== PROBLEM DETAILS ==
Find the line with "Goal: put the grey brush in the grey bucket" and the line with "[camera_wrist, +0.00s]", then repeat both of them and every line in between exactly. Omit the pictures.
— START SUPPLIED DATA —
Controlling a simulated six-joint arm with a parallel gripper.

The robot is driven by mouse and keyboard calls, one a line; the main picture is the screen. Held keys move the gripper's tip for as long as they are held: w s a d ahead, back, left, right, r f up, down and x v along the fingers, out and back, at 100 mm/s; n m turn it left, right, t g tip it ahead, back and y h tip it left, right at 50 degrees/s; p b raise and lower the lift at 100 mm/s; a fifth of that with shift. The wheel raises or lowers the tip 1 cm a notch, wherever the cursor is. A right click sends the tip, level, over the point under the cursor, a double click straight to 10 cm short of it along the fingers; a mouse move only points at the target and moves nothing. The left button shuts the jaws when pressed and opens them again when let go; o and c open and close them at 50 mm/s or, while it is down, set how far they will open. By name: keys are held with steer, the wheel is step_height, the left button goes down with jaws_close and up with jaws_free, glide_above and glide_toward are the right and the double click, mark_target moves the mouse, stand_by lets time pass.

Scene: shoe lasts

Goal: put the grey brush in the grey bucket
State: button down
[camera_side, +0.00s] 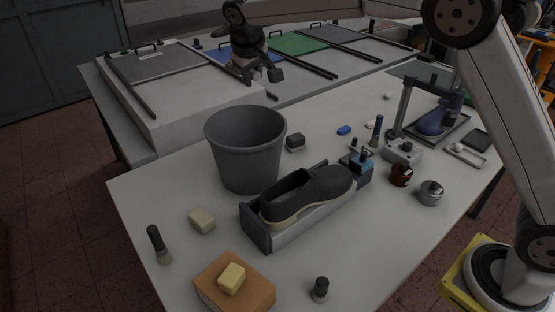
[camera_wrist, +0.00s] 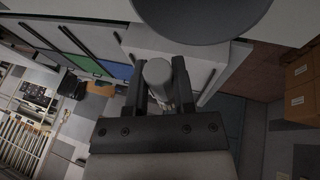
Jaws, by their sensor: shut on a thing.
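The grey bucket (camera_side: 246,158) stands upright on the white table, its open mouth facing up. In the wrist view a dark round shape at the top appears to be the bucket (camera_wrist: 200,14). My gripper (camera_side: 262,74) is above the bucket's far rim in the side view, apart from it. In the wrist view my gripper (camera_wrist: 161,80) is shut on a light grey cylindrical piece, the grey brush (camera_wrist: 158,74), held between the two dark fingers. Most of the brush is hidden, and it is hard to make out in the side view.
A dark shoe (camera_side: 308,193) on a stand is right of the bucket. A dark-handled brush (camera_side: 158,245), a pale block (camera_side: 202,221) and an orange box (camera_side: 235,285) are in front. A raised bench with coloured panels (camera_side: 296,43) stands behind.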

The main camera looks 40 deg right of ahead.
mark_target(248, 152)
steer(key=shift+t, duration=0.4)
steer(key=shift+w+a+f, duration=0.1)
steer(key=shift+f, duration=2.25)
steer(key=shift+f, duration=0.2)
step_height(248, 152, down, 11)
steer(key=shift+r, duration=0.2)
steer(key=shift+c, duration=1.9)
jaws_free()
— END SUPPLIED DATA —
== FULL OUTPUT ==
Goal: put the grey brush in the grey bucket
State: button down
[camera_side, +0.00s] 
[camera_wrist, +0.00s] 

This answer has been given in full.